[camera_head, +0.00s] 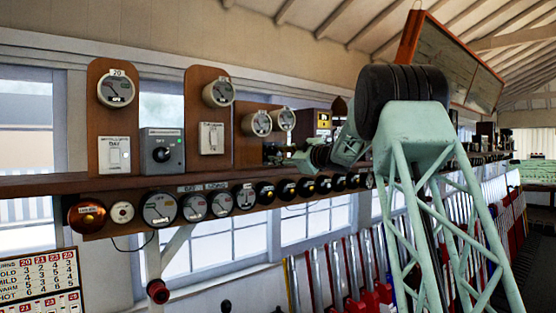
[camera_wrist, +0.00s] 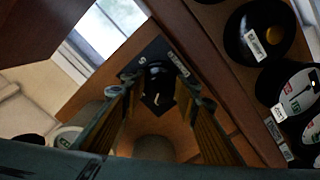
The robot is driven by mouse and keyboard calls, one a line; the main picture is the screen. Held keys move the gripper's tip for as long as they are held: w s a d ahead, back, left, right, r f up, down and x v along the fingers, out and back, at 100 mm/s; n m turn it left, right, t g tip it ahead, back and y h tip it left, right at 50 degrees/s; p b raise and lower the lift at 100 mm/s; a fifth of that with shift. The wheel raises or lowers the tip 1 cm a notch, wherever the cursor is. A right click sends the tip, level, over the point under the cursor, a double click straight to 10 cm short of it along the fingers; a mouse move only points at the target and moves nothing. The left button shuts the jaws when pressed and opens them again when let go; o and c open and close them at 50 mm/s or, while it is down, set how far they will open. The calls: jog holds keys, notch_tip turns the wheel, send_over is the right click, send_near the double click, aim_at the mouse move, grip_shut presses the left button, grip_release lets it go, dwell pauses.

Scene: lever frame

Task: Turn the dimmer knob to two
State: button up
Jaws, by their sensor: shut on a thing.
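In the wrist view, the black dimmer knob (camera_wrist: 156,74) stands on a dark plate (camera_wrist: 134,66) with small pale labels. A short white mark shows on the knob's dark face; I cannot read the setting it points at. My gripper (camera_wrist: 158,92) has its two long fingers on either side of the knob and is shut on it. In the head view, my gripper (camera_head: 290,158) is at the shelf, right of the round gauges. The held knob is not clear there, as it is small and partly behind my gripper.
A grey box with a black knob (camera_head: 161,154) stands on the wooden shelf (camera_head: 60,188) at left. Gauges on brown boards (camera_head: 112,80) flank it. Several dials (camera_head: 160,209) line the shelf's front. Upright levers (camera_head: 315,280) stand below. In the wrist view, black round instruments (camera_wrist: 260,32) are close at right.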

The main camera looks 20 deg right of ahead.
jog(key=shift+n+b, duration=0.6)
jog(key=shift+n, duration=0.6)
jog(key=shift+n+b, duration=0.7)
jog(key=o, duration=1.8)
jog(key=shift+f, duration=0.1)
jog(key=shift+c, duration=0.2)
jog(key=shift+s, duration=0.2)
★ ★ ★ ★ ★
### [WRITTEN EXERCISE]
Every line from the one containing "State: button up" through the end of the data must be repeated exactly, and no other line.

### [SOLUTION FOR THIS PROBLEM]
State: button up
Jaws, by their sensor: shut on a thing.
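In the wrist view, the black dimmer knob (camera_wrist: 156,74) stands on a dark plate (camera_wrist: 134,66) with small pale labels. A short white mark shows on the knob's dark face; I cannot read the setting it points at. My gripper (camera_wrist: 158,92) has its two long fingers on either side of the knob and is shut on it. In the head view, my gripper (camera_head: 290,158) is at the shelf, right of the round gauges. The held knob is not clear there, as it is small and partly behind my gripper.
A grey box with a black knob (camera_head: 161,154) stands on the wooden shelf (camera_head: 60,188) at left. Gauges on brown boards (camera_head: 112,80) flank it. Several dials (camera_head: 160,209) line the shelf's front. Upright levers (camera_head: 315,280) stand below. In the wrist view, black round instruments (camera_wrist: 260,32) are close at right.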

The main camera looks 20 deg right of ahead.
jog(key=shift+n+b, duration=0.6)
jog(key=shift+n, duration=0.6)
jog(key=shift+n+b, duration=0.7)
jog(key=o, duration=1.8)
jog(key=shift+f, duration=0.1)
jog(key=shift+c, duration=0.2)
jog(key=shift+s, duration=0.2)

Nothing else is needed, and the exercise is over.